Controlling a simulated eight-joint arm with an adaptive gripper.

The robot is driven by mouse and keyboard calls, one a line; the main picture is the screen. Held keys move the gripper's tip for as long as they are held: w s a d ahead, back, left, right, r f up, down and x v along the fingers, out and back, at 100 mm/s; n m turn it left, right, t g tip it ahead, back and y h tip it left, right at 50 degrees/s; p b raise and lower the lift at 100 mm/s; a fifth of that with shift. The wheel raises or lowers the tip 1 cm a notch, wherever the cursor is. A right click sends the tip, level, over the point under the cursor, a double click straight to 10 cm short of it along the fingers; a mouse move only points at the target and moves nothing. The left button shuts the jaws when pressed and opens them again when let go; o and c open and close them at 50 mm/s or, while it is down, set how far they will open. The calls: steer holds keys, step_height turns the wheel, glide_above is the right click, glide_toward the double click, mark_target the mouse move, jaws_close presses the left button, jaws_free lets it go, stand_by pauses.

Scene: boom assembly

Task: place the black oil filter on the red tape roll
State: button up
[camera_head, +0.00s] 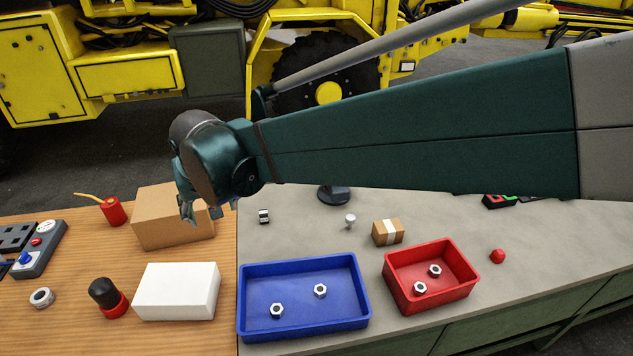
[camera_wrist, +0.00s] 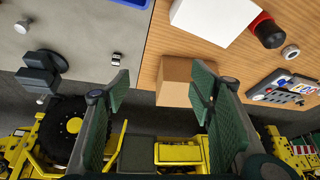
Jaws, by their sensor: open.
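The black oil filter (camera_head: 103,291) stands on the red tape roll (camera_head: 117,309) on the wooden part of the table, at the front left; it looks slightly tilted. In the wrist view the filter (camera_wrist: 269,34) and the red roll (camera_wrist: 261,18) show at the upper right, beside the white block. My gripper (camera_head: 203,212) is well behind and to the right of them, in front of the cardboard box. It is open and empty, its two fingers spread apart in the wrist view (camera_wrist: 160,88). The seating between filter and roll is partly hidden.
A white block (camera_head: 177,291) stands just right of the roll, and a metal ring (camera_head: 42,298) lies left. A cardboard box (camera_head: 166,223) is behind. A blue tray (camera_head: 346,311) and red tray (camera_head: 463,289) hold nuts. A red oil can (camera_head: 112,212) stands back left.

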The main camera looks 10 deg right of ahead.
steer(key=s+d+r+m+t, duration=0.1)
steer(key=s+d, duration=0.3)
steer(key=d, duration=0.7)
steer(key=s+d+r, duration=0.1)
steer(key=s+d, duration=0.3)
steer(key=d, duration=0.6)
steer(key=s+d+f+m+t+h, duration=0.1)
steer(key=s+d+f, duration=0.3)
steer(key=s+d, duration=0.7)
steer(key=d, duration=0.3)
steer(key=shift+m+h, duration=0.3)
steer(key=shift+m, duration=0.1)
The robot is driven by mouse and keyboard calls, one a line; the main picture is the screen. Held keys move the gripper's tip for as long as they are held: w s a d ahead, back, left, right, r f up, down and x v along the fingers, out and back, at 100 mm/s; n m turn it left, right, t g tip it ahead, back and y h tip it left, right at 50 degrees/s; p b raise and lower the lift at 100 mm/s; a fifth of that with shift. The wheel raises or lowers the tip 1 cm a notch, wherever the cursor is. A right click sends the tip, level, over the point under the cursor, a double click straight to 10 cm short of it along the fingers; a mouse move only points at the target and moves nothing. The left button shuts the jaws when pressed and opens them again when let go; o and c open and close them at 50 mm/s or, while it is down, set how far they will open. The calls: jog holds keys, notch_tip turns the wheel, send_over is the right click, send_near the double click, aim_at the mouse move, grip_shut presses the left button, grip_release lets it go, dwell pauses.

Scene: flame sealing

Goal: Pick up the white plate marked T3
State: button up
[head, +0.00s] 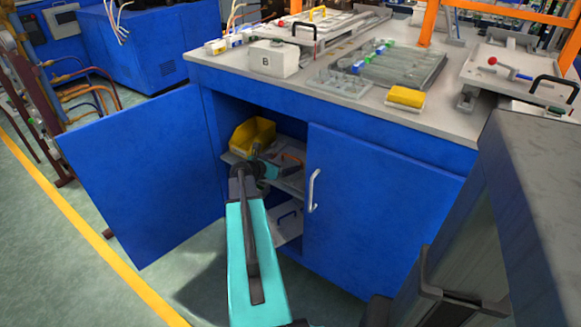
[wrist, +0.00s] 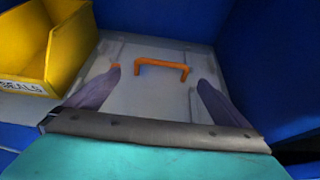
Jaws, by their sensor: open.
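A whitish-grey plate (wrist: 150,100) with an orange handle (wrist: 162,65) lies on the shelf inside the blue cabinet. No T3 marking is readable on it. My gripper (wrist: 158,78) is open above the plate, with its fingers pointing toward the handle, one to each side. The handle stands between and beyond the fingertips, not clasped. In the head view my gripper (head: 270,165) reaches through the open cabinet front and partly hides this plate. A second whitish plate (head: 288,232) with a dark blue handle lies lower in the cabinet; its marking cannot be read.
A yellow bin (wrist: 50,40) labelled SEALS stands left of the plate; the head view shows it too (head: 252,135). The left cabinet door (head: 145,175) is swung open; the right door (head: 370,205) is shut. The bench top (head: 440,120) holds a white B box (head: 273,60).

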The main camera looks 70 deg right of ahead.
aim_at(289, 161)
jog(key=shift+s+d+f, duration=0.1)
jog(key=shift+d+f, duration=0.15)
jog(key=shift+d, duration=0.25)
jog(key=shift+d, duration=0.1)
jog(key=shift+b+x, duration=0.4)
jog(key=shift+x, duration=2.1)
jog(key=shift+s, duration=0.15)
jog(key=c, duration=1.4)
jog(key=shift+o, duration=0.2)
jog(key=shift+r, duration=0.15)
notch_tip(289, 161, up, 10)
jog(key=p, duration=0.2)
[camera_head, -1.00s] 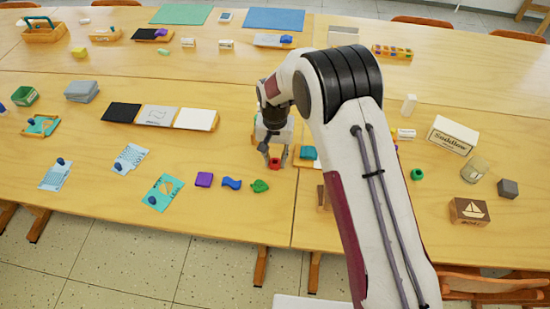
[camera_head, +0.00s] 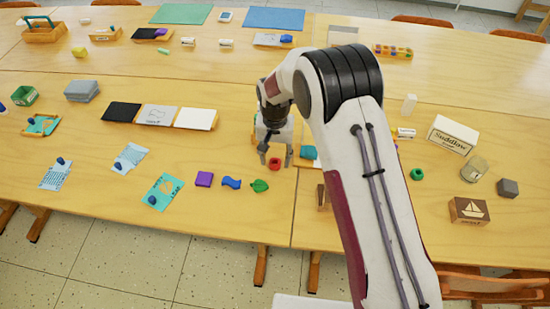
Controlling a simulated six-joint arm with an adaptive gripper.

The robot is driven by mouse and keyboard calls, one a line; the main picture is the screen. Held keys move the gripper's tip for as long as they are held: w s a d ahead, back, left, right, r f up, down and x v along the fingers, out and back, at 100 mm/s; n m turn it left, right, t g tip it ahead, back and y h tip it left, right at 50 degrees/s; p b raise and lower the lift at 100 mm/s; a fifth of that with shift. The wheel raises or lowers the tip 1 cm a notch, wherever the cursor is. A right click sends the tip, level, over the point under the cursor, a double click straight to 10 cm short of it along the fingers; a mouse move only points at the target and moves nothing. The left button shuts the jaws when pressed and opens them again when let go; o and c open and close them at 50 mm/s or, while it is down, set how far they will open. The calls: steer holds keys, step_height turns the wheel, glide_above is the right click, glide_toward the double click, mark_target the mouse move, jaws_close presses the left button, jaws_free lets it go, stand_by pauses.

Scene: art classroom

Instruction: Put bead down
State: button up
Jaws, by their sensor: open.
---
### Instruction
Begin with the line that contains "Goal: Pick up the white plate marked T3", end with the line that contains "[wrist, +0.00s]", and set down every line in that range exactly as it stands, minus the pictures.

### Written solution
Goal: Pick up the white plate marked T3
State: button up
[head, +0.00s] 
[wrist, +0.00s] 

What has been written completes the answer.